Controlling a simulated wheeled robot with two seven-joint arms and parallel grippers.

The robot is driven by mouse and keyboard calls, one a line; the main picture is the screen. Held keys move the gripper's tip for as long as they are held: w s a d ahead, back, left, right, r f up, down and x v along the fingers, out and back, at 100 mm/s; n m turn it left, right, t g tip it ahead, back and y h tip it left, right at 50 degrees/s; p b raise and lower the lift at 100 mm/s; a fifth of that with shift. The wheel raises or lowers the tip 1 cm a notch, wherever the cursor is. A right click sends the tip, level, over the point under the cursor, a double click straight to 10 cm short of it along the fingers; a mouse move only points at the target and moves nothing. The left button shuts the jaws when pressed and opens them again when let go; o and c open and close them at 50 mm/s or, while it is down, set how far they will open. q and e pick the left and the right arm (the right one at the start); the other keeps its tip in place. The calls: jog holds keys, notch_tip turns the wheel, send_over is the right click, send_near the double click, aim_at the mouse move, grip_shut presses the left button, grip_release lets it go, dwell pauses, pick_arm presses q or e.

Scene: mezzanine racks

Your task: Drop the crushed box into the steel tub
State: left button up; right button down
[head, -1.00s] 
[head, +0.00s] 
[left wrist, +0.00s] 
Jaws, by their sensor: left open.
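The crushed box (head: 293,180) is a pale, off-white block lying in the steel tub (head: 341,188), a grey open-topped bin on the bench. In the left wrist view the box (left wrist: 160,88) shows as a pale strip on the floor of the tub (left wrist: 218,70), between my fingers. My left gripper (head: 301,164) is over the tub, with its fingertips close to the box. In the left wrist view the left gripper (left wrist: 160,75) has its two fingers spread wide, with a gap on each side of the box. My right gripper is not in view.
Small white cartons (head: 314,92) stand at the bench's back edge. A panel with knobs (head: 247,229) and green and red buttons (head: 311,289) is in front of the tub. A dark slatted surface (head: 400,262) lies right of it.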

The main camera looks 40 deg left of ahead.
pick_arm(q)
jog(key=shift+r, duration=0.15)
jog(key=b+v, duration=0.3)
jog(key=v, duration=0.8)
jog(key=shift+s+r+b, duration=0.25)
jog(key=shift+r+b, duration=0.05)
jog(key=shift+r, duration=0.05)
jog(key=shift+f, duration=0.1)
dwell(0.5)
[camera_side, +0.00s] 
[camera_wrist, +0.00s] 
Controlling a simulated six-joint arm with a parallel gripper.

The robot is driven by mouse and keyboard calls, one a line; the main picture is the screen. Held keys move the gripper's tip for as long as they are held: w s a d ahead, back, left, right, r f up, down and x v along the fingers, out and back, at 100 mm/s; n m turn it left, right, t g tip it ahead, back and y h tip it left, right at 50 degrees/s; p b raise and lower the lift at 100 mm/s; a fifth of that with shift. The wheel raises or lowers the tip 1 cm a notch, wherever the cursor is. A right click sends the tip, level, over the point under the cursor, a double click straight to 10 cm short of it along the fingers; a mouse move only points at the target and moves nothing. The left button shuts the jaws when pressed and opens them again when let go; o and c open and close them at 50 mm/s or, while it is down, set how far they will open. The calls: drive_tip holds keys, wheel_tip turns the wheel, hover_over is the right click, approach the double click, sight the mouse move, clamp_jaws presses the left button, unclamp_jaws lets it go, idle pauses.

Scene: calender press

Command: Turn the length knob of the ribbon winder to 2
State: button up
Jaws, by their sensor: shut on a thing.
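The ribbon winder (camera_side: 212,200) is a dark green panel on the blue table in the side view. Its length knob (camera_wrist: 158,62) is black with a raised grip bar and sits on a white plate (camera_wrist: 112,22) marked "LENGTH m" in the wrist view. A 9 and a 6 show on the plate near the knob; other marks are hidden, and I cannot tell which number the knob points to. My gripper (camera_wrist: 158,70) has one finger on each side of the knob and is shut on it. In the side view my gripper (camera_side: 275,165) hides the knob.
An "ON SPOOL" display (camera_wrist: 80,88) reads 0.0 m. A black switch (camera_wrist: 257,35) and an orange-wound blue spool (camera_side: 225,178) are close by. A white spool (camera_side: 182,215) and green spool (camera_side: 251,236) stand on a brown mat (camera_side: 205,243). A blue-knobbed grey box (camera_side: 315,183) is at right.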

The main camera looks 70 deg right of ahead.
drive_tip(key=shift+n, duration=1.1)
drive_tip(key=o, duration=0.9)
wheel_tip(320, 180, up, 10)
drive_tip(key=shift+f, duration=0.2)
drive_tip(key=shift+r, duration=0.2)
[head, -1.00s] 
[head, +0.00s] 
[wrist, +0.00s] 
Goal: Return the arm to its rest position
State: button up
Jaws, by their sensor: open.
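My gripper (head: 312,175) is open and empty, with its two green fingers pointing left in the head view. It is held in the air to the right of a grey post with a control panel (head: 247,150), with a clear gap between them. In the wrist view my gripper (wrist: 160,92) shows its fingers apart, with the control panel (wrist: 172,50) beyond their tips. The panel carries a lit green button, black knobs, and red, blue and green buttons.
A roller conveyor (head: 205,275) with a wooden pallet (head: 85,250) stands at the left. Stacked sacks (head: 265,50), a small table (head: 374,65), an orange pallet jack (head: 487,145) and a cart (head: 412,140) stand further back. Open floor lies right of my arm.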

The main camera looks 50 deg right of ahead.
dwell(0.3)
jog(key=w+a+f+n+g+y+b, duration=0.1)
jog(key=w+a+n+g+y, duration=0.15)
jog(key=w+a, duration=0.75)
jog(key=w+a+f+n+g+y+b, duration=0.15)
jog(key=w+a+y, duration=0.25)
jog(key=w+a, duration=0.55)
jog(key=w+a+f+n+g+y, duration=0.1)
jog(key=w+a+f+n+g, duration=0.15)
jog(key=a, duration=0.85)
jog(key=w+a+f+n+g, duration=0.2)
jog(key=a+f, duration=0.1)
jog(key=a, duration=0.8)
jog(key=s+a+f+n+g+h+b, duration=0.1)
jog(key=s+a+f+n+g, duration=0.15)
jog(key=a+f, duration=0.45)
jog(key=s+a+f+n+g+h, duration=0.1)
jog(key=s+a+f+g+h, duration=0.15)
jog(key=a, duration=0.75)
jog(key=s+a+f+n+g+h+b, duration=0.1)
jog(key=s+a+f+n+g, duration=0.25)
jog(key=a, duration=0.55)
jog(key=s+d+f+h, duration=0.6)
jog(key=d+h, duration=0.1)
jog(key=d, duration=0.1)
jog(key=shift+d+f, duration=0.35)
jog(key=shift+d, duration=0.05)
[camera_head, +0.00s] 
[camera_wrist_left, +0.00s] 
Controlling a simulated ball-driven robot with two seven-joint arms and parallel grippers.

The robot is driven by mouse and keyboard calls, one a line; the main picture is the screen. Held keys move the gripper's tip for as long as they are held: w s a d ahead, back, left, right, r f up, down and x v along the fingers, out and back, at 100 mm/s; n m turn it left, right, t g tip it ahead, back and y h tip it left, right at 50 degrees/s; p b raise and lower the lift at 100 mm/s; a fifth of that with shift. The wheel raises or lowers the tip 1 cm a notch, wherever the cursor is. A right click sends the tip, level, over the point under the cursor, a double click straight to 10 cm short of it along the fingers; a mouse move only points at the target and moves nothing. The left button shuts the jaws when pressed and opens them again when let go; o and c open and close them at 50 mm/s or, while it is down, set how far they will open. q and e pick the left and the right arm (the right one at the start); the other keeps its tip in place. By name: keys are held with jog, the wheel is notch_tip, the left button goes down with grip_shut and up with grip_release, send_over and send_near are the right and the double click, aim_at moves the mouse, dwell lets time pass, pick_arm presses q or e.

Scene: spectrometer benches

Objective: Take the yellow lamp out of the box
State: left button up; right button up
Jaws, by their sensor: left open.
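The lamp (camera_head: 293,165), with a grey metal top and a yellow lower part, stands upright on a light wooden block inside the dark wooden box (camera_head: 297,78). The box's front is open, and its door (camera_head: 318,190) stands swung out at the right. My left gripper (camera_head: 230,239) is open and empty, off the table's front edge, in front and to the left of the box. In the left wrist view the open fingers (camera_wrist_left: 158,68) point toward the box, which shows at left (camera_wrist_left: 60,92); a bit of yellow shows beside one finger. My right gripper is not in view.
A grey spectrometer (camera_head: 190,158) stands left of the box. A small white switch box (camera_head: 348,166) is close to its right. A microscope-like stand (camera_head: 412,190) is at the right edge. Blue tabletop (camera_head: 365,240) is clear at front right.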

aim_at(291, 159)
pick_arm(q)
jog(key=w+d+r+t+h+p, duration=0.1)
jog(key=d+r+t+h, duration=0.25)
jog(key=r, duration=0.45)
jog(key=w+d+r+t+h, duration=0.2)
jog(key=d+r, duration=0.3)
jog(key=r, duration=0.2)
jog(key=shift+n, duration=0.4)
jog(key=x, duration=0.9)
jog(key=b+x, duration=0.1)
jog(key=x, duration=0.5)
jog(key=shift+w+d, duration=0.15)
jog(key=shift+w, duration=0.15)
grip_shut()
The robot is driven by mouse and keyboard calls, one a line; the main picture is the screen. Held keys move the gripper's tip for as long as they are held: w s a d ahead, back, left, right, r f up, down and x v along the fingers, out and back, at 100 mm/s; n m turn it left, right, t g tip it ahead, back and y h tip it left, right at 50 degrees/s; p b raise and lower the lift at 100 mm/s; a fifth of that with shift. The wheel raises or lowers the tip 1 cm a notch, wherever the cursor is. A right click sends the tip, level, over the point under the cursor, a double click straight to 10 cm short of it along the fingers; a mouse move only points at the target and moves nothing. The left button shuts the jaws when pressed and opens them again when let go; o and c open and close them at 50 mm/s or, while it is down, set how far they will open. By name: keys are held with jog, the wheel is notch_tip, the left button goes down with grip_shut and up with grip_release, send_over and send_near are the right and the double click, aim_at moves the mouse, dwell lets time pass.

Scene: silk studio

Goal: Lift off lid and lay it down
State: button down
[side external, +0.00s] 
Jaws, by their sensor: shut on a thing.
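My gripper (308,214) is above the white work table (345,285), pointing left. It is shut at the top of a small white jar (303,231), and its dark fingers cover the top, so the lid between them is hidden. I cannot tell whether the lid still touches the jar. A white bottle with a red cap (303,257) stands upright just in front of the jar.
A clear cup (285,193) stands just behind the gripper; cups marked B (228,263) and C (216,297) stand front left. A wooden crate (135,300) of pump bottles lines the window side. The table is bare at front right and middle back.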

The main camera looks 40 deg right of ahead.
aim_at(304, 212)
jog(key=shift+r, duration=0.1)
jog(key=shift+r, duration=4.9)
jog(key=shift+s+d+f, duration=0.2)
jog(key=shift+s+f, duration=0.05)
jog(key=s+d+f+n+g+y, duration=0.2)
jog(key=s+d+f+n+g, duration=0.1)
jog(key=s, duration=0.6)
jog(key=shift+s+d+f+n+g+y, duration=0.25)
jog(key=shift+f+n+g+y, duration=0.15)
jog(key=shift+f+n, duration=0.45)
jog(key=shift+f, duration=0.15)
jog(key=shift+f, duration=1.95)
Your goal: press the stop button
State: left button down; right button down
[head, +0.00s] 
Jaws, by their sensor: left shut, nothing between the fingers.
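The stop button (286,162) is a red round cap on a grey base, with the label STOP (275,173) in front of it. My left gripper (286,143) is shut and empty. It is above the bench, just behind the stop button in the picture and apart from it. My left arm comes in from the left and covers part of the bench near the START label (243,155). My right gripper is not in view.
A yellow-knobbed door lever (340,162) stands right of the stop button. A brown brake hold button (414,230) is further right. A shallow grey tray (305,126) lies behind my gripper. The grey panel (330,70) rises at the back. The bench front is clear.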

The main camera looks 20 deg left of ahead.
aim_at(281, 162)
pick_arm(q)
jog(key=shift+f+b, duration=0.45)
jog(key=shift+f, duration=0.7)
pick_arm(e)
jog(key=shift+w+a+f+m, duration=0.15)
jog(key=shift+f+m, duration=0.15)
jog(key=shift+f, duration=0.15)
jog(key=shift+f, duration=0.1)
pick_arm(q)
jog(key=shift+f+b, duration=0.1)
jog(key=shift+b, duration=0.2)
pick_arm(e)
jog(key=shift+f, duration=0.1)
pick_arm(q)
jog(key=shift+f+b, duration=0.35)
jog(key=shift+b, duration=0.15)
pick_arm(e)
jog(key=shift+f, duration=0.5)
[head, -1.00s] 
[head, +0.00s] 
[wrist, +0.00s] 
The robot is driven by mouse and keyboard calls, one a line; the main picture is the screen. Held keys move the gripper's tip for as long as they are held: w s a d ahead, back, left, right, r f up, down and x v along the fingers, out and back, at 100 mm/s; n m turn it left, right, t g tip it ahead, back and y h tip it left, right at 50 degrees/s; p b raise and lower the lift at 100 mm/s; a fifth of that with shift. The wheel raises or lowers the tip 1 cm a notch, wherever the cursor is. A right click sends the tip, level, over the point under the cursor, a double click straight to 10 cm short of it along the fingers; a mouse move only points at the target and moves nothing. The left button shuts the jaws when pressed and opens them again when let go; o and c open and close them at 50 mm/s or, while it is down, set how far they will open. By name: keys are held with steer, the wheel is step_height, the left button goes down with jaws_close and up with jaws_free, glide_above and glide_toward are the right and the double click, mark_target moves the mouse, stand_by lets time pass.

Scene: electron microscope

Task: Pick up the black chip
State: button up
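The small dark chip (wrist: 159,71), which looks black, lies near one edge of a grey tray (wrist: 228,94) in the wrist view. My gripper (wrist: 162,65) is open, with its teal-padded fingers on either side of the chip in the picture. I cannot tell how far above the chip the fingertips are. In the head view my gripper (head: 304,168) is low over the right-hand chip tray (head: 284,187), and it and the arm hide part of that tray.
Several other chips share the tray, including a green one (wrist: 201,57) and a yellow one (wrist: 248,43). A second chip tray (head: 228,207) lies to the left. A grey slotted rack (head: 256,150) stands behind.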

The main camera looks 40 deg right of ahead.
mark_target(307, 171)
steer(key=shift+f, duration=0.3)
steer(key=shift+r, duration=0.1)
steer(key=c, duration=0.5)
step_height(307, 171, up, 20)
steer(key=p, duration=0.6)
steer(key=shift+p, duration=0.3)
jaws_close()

→ **Work instructions**
In the entries above, how many lines contain the word "parallel"? Answer with the number only.

→ **Complete response**
3